While SAT and ACT scores aren’t necessarily the most important part of your college application, strong exam scores can help you stand out from other applicants.
If you didn’t do as well as you’d hoped on your first attempt, it’s OK—plenty of students don’t do their best the first time around. Think of it as a practice round and an opportunity to learn where you need to focus on improvement.
SAT and ACT tests can always be taken again if you want to imrpove your score
It’s important to note that many students choose to take these exams more than once (and many more choose to take the practice versions before attempting the real thing). Retaking the exams gives you an opportunity to try again (now that you know what to expect) and improve your score.
Don’t worry about a lower score on your second try—most schools will take the highest score for each section, so your score will never go down.What if I “Bombed” the Test?
Figuring out what went wrong is a good place to start when you’re prepping for your second attempt. The Princeton Review suggests three possible scenarios that could account for a lower score:
- You were underprepared for the format of the test. Maybe you didn’t read questions as carefully as you could, or didn’t fully understand or answer what the question was asking for. A good way to prepare for your second go around is to take a couple more practice tests and spend more time analyzing the questions and format of the exam.
- You felt the pressure of the time crunch. This is a really common reason students give for why they may not have done as well as they’d hoped. If you didn’t even get to read all the questions, your pace may need some work. Prioritize by answering the easy questions—the ones you immediately know the answer to—first, and then return to the harder questions at the end so you don’t waste time wracking your brain.

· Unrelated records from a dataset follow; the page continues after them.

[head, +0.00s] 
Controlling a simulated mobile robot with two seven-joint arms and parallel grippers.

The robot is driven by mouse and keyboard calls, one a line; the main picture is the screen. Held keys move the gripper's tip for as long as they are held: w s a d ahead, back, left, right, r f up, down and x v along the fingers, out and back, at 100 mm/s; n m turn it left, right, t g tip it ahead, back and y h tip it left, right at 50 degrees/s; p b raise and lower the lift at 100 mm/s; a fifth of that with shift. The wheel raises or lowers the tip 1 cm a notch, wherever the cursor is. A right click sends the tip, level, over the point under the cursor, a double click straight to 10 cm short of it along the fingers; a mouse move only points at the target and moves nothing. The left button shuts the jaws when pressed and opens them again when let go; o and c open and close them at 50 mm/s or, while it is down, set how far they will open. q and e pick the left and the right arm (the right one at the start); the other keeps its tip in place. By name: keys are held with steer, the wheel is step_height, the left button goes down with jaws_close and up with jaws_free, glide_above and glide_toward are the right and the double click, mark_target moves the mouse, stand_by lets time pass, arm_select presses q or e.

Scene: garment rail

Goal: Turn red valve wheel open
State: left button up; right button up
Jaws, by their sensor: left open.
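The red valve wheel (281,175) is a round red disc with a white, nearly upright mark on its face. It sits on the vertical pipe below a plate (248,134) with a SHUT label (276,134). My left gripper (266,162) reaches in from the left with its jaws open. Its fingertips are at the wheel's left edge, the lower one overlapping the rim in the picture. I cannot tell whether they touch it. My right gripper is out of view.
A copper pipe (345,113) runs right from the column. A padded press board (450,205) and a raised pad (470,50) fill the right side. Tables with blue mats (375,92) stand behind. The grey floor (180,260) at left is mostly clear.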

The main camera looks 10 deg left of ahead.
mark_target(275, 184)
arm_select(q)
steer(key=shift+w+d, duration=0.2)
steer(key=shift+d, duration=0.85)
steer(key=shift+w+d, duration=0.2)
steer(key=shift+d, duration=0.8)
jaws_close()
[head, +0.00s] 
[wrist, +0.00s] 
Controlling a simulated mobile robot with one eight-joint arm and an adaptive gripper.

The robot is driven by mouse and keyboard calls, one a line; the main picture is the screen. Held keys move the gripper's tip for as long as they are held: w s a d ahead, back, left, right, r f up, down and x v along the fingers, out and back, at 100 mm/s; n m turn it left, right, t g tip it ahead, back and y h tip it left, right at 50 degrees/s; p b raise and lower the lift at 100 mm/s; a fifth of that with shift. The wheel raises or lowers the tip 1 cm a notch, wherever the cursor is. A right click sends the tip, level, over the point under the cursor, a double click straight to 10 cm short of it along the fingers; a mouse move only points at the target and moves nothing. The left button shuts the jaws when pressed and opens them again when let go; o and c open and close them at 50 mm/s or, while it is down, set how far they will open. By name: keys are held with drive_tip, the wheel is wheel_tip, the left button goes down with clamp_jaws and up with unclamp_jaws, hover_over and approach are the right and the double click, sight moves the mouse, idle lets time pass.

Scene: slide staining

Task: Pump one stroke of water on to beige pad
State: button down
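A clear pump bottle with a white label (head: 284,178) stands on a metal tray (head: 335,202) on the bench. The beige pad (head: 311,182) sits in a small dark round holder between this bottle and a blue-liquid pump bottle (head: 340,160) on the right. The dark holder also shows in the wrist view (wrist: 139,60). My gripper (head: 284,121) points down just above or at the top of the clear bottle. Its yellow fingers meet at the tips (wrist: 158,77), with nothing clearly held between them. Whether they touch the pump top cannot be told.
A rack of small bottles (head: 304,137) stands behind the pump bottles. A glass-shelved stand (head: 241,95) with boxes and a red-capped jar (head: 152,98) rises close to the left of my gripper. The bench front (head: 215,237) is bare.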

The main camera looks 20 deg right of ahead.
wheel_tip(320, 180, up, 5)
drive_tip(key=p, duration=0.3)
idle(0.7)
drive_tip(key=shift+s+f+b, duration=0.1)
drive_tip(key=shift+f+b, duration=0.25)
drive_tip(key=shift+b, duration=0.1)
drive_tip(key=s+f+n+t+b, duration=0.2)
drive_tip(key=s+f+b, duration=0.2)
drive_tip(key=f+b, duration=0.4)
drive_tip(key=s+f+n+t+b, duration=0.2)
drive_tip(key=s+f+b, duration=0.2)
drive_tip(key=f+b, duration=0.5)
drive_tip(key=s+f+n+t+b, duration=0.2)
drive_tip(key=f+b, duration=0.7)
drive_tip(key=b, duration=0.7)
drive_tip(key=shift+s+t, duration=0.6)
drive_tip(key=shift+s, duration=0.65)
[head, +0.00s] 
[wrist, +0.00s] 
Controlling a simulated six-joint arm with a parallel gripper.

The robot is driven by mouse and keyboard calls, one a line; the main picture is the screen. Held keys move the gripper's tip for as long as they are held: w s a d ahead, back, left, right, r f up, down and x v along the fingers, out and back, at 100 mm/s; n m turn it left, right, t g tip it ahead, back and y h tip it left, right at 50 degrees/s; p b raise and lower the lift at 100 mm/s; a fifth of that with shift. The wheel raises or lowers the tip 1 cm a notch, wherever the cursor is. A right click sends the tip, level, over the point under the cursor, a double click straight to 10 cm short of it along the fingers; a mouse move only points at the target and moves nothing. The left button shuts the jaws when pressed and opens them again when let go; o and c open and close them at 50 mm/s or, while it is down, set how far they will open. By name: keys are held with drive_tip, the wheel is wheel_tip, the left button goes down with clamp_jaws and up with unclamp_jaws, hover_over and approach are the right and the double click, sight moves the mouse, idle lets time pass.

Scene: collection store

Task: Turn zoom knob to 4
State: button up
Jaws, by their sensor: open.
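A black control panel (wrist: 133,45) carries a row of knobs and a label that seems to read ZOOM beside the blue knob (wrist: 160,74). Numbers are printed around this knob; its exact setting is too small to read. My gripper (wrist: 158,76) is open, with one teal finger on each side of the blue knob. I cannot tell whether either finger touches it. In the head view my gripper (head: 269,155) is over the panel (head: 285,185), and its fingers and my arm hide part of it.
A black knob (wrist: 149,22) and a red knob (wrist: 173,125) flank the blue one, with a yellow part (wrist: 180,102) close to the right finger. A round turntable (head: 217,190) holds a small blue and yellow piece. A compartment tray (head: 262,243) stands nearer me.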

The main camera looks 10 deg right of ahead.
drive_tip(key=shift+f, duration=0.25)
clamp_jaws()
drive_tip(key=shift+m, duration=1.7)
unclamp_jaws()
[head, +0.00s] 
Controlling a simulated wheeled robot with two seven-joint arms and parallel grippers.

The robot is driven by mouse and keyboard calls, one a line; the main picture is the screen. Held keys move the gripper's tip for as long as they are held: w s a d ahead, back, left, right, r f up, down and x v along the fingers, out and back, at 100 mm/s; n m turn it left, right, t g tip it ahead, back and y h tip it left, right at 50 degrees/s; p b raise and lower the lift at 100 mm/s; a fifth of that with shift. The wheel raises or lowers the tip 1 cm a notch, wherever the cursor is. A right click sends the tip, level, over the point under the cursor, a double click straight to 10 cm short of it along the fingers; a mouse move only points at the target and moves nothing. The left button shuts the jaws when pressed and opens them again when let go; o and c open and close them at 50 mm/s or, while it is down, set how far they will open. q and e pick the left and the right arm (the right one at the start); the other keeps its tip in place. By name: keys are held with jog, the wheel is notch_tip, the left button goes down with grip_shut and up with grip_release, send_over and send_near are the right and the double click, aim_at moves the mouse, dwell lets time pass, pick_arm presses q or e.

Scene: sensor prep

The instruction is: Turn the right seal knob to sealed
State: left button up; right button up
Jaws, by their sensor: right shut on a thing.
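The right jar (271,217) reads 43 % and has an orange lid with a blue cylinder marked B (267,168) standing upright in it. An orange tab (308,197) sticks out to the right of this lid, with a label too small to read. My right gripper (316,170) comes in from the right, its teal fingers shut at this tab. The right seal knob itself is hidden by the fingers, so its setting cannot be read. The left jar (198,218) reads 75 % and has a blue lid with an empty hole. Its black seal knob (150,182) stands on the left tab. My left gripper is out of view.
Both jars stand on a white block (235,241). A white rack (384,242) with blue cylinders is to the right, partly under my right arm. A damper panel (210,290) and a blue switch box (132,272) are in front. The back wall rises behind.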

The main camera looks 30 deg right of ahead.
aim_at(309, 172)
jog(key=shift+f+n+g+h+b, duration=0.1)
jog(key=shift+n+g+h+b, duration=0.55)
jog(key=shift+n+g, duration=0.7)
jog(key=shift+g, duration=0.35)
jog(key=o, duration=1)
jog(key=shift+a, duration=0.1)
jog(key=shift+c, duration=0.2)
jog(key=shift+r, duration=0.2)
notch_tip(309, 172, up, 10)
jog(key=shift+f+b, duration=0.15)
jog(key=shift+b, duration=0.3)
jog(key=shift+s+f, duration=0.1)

- You simply didn’t know the answers. This might indicate that it’s time to take a closer review of the material and spend more time studying before your next attempt. If there was a particular subject area that you struggled with (vocabulary, math, science, etc.), review books and study sessions should help you get up to speed where you need to.
Even if you didn’t “bomb” the exam, there’s probably an opportunity to improve your score. Now that you’ve taken the exam once, you may even have a good idea where to start with upping your score—but in case you’re not sure, here’s some advice from the experts.
Do you feel like you ran out of time or didn’t take the exam as efficiently as you could?
You now have a really good idea for what it’s like taking the SAT or ACT under pressure and in a timed setting, which is already a great first step to prepare you for your next attempt—now you know exactly what to expect. Also keep these tips in mind:
- Prioritize your questions! Skip the hard ones and come back to them when you’ve got more time at the end.
- Know your math shortcuts, whether it’s memorizing equations (the quadratic formula, the order of operations, and how to calculate mass and volume, among many others) or knowing your “special triangles” (30-60-90, 3-4-5, etc.).
- If you struggled with vocabulary, learn the roots and stems of common words to help you decipher their meanings. Dictionary.com has some really great studying tools for those having a hard time with vocabulary.
- If it was grammar that tripped you up, try to create some flashcards with common mnemonic devices (for example, to remember the difference between “affect” and “effect,” think of a RAVEN—Remember, Affect’s a Verb and Effect’s a Noun).
- As a final note, The College Board has a great SAT Skills Insight Tool that allows you to select your original score for the three sections of the test and provides customized recommendations to improve in each area. Khan Academy also offers free test preparation for the SAT exam.
Above all else, just remember to study hard, get a good night’s sleep, and take the test again when you’re ready—it will probably seem a lot less intimidating the second time around.